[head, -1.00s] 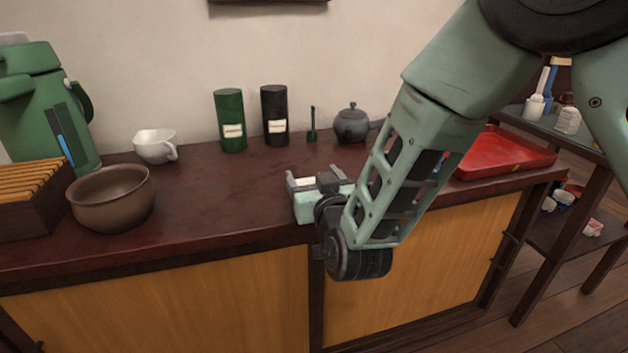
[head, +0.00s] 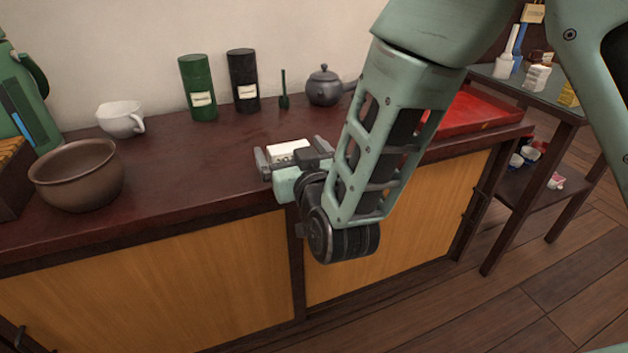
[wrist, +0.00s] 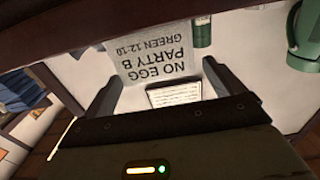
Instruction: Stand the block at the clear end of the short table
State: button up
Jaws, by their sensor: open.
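In the wrist view the block (wrist: 150,52) faces me with upside-down print reading "NO EGG PARTY B GREEN 12:10". My gripper (wrist: 160,85) is open, with one finger to each side of the block's near part; I cannot tell whether either finger touches it. The block's lower part is hidden in the head view. A small dark-legged table (head: 555,112) with a glassy top stands at the right, partly behind my arm.
The dark red counter (head: 190,165) carries a brown bowl (head: 78,175), a white cup (head: 121,119), a green canister (head: 198,88), a black canister (head: 243,80), a teapot (head: 324,87) and a red tray (head: 475,112). Bottles and boxes occupy the small table's back part.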

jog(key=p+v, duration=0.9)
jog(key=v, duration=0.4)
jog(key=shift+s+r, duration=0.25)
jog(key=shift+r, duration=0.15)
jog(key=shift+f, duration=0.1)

+++

> _Requirements_
Leave out the pictures and retype every line above exactly.

> _Solution_
[head, -1.00s] 
[head, +0.00s] 
[wrist, +0.00s] 
Instruction: Stand the block at the clear end of the short table
State: button up
Jaws, by their sensor: open.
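In the wrist view the block (wrist: 150,52) faces me with upside-down print reading "NO EGG PARTY B GREEN 12:10". My gripper (wrist: 160,85) is open, with one finger to each side of the block's near part; I cannot tell whether either finger touches it. The block's lower part is hidden in the head view. A small dark-legged table (head: 555,112) with a glassy top stands at the right, partly behind my arm.
The dark red counter (head: 190,165) carries a brown bowl (head: 78,175), a white cup (head: 121,119), a green canister (head: 198,88), a black canister (head: 243,80), a teapot (head: 324,87) and a red tray (head: 475,112). Bottles and boxes occupy the small table's back part.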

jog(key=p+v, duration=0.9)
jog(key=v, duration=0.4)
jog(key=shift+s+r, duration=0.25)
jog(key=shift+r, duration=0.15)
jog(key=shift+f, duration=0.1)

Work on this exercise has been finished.